Gerahmt werden diese Geschichten durch einen Einführungstext von Jovita dos Santos Pinto und Melissa Flück, die den historischen Spuren Schwarzer Frauengeschichten in der Schweiz und in Biel nachgehen. Darin verweisen die Autorinnen auf die weit zurückliegende Präsenz Schwarzer Frauen im „weissen Raum“ der Schweiz wie auch auf die damit einhergehende Exotisierung, Sexualisierung und Prekarisierung vor dem Hintergrund der europäischen Kolonialgeschichte, die auch die Schweiz prägte. Ebenso thematisieren die Autorinnen die in den letzten Dekaden entstandenen Organisationen wie der „Treffpunkt Schwarzer Frauen“, „Women of Black Heritage“ (WBH) oder die sich seit den 1990er-Jahren entwickelnden Projekte, die sich auf migrantische und interkulturelle Anliegen fokussieren. Damit verdeutlichen die Autorinnen, dass Schwarze (feministische) Geschichte nie „lediglich Gewalt, Entmenschlichung und Tod“, sondern immer auch Widerstand ist und „die Möglichkeit [in sich birgt], sich die Welt auf eine andere, bessere Weise zu wünschen und [sie] damit auch ein Stück weit utopisch hervorzubringen“ (S. 65). Dies wird etwa in den Erzählungen der zwei Schwestern Thaïs und Myriam Diarra artikuliert: Als eine der ersten Kinder of color in Biel, konnten sie auf kein „gesichertes Wissen“ zurückgreifen, mussten immer wieder verschiedene Rollen einnehmen und Rassismus erst einmal benennen lernen: „Ich habe heute weniger Angst, in die Komfortzone anderer einzudringen, zum Beispiel indem ich sie auf ihr Verhalten hinweise und ihnen erkläre, was ich nicht akzeptiere. Ich habe heute Argumente und Fakten und kann erklären, warum bestimmte Dinge nicht tolerierbar sind. Und wenn Menschen nicht zuhören wollen, ist das nicht mein Problem.“ (Myriam Diarra, S. 139–140)

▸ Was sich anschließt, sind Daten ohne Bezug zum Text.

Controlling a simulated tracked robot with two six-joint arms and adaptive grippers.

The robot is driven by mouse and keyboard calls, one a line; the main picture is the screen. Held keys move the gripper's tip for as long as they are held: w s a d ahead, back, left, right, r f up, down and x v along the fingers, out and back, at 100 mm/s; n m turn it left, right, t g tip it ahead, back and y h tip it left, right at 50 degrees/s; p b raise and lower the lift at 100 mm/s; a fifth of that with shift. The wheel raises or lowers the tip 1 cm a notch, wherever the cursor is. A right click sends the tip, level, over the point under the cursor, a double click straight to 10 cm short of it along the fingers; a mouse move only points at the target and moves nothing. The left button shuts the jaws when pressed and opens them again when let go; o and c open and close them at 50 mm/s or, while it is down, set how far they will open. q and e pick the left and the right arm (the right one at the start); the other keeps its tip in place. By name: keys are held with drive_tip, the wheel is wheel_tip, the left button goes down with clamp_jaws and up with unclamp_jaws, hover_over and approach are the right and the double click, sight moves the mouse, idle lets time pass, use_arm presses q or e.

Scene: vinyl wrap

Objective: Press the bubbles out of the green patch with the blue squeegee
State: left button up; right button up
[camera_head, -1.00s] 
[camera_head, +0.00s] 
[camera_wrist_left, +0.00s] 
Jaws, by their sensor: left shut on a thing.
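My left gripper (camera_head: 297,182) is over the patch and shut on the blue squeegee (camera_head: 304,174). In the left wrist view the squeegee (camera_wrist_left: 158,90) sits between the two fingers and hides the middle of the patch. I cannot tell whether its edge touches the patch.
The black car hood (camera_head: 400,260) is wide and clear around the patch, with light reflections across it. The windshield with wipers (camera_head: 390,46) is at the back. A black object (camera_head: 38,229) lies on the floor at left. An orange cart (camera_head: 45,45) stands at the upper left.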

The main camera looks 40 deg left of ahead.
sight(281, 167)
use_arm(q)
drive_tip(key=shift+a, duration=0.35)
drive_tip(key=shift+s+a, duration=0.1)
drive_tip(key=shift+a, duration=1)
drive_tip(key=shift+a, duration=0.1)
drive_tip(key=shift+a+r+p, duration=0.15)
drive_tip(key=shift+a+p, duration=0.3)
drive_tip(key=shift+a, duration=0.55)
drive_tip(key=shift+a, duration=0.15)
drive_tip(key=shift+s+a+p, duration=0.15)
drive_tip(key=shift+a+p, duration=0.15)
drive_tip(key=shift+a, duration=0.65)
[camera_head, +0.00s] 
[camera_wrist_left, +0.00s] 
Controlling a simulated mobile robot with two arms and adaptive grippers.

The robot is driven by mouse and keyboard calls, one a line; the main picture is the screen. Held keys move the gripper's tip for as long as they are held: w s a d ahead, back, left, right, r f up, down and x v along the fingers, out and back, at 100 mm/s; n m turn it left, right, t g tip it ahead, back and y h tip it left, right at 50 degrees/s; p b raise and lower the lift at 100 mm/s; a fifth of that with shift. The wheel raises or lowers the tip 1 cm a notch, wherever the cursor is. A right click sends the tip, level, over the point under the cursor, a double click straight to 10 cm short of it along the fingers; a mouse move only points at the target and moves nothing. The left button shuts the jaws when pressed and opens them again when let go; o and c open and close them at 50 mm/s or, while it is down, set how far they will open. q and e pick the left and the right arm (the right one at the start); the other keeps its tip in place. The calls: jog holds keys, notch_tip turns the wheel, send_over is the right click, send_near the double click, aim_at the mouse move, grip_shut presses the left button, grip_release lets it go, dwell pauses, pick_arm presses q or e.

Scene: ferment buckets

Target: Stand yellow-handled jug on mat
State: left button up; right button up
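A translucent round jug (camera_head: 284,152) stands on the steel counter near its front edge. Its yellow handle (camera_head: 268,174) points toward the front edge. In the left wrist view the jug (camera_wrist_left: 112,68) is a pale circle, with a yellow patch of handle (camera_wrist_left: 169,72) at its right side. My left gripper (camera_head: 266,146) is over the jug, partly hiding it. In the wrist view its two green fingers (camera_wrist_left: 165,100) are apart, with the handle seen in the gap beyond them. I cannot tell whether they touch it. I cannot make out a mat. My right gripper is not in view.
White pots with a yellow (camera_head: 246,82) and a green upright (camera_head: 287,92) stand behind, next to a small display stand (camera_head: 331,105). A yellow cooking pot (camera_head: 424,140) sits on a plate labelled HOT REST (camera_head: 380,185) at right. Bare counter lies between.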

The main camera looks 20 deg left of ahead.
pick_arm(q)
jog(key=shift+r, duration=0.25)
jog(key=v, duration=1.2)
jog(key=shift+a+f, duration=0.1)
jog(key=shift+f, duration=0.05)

In den Porträts der Frauen wird deutlich, dass die Frauen sich aufgrund des Ausblendens und der Abwertung Schwarzen Lebens in der Schweizer Gesellschaft weder auf einen gemeinsamen gewachsenen Wissensstand noch auf eine gemeinsame Sprache berufen können. Dennoch, aus ihren verschiedenen Positionen und Berufen heraus, etwa als Poetin (Fork Burke), als Musikerin (Thaïs Diarra), als Politikerin und Aktivistin (die mittlerweile verstorbene Félicienne Lusamba Villoz-Muamba), als Sachbearbeiterin (Perpétue Kabengele) oder als Schülerin (Emma Moumbana), bringen die Frauen zwar unterschiedliche Geschichten, Erfahrungen und Weltsichten ein3, im Band nehmen sie in ihren Reflexionen zu weissen und schwarzen Körpern, zu Rassismuserfahrungen, zum Arbeits- und Schulalltag oder zu ihren Vergangenheiten und Zukunftsvisionen aber auch immer wieder Bezug aufeinander. So entsteht an manchen Stellen auch eine Verflechtung der einzelnen Beiträge, ein Zu- und Miteinander-Sprechen.
Die Beiträge zeugen eindrücklich von der Suche nach neuen Narrativen und Wegen – oder wie es die Künstlerin und Dichterin Fork Burke ausdrückt: „A truth we are – We are on these pages worlds and realms celebrating and challenging.“ (S. 120) Man kann den Herausgeberinnen und Beitragenden nur gratulieren – nicht nur für das schön gestaltete Buch, sondern vor allem für die Hörbarmachung einer facettenreichen Welt, die bislang in der Schweiz nicht genügend gehört wurde.
Anmerkungen:
1 Elizabeth Alexander, Can you be BLACK and Look at This?, in: Thelma Golden (Hrsg.), Black Male. Representations of Masculinity in Contemporary American Art, New York 1994, S. 91–110.
2 Siehe auch Eleonora Matare-Ineichen / Jürg Schneider / Bettina Zeugin, Black, Noir, Schwarz. Zwölf Porträts aus Basel, Basel 2002; Shelley Berlowitz / Elisabeth Joris / Zeedah Meierhofer-Mangeli (Hrsg.), Terra Incognita? Der Treffpunkt Schwarzer Frauen in Zürich, Zürich 2013.